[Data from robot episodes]
— Begin —

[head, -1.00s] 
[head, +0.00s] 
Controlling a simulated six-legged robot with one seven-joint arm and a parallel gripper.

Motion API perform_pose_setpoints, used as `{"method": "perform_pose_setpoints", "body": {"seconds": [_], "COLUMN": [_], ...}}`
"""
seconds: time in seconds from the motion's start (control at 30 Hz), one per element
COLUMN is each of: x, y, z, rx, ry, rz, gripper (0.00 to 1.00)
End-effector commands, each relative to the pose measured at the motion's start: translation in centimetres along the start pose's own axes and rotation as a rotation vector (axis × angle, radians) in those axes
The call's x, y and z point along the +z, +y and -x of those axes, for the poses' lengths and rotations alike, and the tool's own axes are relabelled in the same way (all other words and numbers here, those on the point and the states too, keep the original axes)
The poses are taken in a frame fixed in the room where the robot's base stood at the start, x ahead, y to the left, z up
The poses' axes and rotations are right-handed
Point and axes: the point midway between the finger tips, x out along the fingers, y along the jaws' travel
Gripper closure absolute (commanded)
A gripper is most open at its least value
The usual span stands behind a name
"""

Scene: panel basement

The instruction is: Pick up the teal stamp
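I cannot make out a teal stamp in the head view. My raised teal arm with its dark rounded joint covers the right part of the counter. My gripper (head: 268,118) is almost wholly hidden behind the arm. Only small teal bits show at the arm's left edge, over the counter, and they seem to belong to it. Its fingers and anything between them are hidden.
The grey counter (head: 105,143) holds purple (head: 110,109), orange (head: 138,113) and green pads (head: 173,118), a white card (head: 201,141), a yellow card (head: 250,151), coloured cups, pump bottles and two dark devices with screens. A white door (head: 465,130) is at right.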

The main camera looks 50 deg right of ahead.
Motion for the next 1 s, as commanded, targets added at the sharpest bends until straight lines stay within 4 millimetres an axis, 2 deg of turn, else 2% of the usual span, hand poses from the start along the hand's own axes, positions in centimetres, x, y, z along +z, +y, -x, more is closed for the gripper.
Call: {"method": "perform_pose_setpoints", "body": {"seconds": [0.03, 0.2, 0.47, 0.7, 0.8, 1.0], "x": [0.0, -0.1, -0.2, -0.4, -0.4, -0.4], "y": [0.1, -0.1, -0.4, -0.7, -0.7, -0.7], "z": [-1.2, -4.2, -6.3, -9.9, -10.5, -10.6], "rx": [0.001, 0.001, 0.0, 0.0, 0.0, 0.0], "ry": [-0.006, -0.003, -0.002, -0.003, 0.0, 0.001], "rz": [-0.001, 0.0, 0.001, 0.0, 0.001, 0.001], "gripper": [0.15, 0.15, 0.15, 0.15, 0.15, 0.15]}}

— End —
— Begin —

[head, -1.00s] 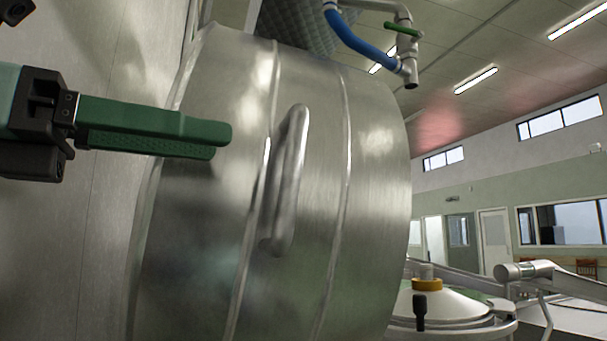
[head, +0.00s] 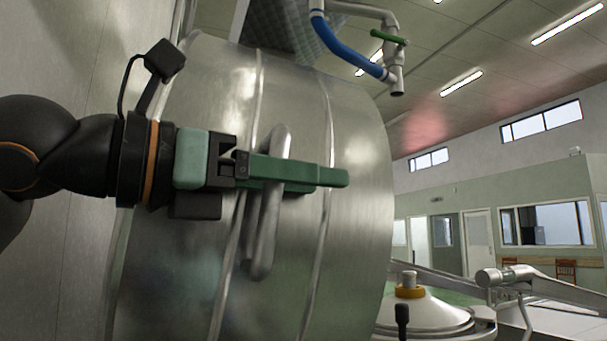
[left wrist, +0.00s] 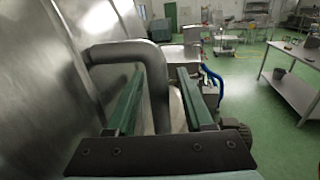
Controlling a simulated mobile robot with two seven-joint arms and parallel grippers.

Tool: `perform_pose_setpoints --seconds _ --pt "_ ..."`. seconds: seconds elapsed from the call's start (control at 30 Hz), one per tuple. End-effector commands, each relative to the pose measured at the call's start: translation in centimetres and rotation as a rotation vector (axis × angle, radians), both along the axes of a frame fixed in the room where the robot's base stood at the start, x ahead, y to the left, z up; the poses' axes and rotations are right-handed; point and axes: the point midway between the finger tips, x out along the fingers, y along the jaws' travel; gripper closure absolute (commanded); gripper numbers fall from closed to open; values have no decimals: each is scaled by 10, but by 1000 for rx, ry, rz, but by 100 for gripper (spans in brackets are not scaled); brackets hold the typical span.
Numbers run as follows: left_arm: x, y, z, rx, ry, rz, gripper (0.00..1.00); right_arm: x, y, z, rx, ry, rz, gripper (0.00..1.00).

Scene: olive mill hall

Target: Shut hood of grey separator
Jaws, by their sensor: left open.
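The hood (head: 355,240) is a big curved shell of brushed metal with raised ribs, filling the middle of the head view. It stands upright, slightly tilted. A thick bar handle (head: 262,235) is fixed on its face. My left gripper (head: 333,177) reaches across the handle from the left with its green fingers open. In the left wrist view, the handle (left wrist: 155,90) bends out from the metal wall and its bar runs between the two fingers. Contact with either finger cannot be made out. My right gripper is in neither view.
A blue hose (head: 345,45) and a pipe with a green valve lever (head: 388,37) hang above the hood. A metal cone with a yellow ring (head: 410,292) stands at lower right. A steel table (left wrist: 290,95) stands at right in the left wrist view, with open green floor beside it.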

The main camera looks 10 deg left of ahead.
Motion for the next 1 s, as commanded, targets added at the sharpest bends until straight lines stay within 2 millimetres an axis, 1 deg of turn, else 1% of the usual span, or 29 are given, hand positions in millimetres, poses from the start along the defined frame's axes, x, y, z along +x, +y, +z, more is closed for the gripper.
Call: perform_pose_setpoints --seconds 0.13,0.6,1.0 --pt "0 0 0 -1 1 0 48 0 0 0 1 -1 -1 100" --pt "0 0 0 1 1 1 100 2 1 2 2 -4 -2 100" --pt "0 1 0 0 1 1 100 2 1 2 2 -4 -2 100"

— End —

Problem |
Repeat the span of lines that opens with the line holding "The main camera looks 50 deg right of ahead." and closes with the line holding "-x, more is closed for the gripper.", exactly as it stands.

Output below |
The main camera looks 50 deg right of ahead.
Motion for the next 1 s, as commanded, targets added at the sharpest bends until straight lines stay within 4 millimetres an axis, 2 deg of turn, else 2% of the usual span, hand poses from the start along the hand's own axes, positions in centimetres, x, y, z along +z, +y, -x, more is closed for the gripper.

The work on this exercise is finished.